Stored records:
[start]
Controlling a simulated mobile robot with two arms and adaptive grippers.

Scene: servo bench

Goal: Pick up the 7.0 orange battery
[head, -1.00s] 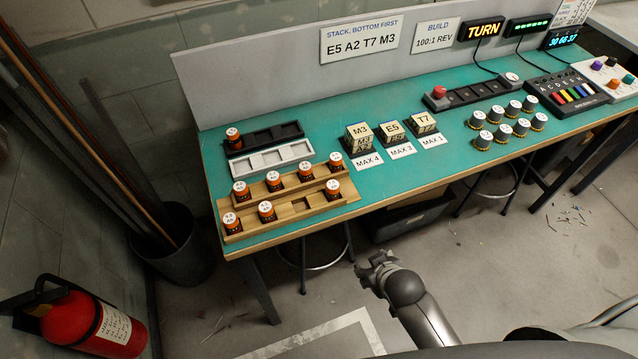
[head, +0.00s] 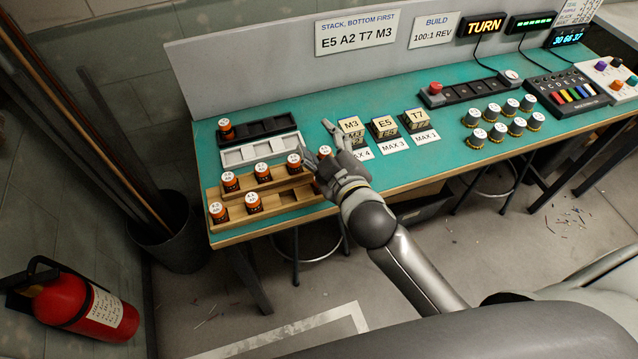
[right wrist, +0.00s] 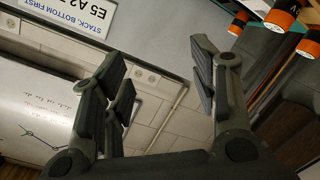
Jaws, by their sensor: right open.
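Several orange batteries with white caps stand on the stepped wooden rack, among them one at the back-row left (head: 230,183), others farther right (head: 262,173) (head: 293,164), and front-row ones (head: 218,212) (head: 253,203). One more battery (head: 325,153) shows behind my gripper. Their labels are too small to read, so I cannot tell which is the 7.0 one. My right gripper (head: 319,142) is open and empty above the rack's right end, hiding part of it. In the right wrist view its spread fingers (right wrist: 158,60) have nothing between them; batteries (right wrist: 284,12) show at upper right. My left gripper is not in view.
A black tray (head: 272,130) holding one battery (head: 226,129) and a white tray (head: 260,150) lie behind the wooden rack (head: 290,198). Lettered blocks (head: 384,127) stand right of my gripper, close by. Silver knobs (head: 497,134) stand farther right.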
[end]
[start]
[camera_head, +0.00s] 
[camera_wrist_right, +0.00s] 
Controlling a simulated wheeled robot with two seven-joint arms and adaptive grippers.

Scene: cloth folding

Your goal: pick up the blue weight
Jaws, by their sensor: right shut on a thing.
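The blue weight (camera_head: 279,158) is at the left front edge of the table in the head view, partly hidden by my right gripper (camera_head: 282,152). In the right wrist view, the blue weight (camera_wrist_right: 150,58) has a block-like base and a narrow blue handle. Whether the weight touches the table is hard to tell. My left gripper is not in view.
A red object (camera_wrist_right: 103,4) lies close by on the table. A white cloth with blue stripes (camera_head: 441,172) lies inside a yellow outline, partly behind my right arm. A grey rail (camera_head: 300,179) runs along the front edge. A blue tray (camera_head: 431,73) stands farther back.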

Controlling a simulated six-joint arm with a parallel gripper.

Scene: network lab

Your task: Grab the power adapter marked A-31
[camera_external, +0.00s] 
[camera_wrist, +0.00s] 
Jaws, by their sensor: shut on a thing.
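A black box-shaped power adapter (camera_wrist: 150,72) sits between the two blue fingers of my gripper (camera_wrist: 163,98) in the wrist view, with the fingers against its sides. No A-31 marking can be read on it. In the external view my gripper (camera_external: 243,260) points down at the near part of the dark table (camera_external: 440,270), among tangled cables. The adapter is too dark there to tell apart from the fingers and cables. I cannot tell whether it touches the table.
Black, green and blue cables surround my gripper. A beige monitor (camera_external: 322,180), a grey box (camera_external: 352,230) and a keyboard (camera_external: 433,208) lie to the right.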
[end]
[start]
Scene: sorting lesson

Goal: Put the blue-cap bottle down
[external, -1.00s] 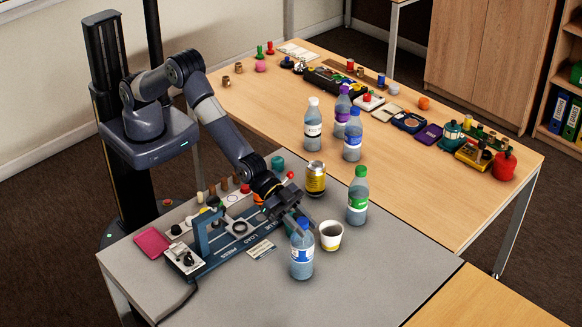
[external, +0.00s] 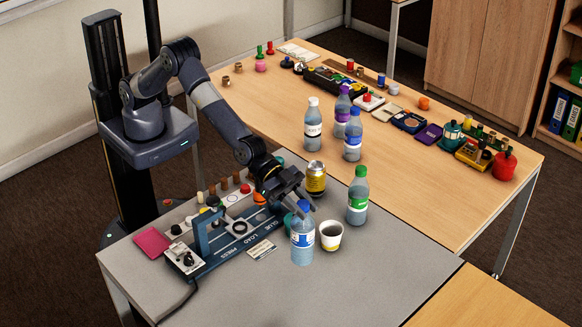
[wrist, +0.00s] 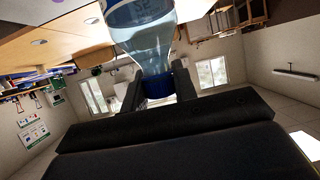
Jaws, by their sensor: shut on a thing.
[end]
Keep the images out of the copy. Repeat word for word only the lines from the one containing "Controlling a simulated mobile" through the one containing "[right wrist, +0.00s]", both ends included.

Controlling a simulated mobile robot with two arms and adaptive grippers.

Scene: servo bench

Goal: Pick up the 7.0 orange battery
[head, -1.00s] 
[head, +0.00s] 
[right wrist, +0.00s] 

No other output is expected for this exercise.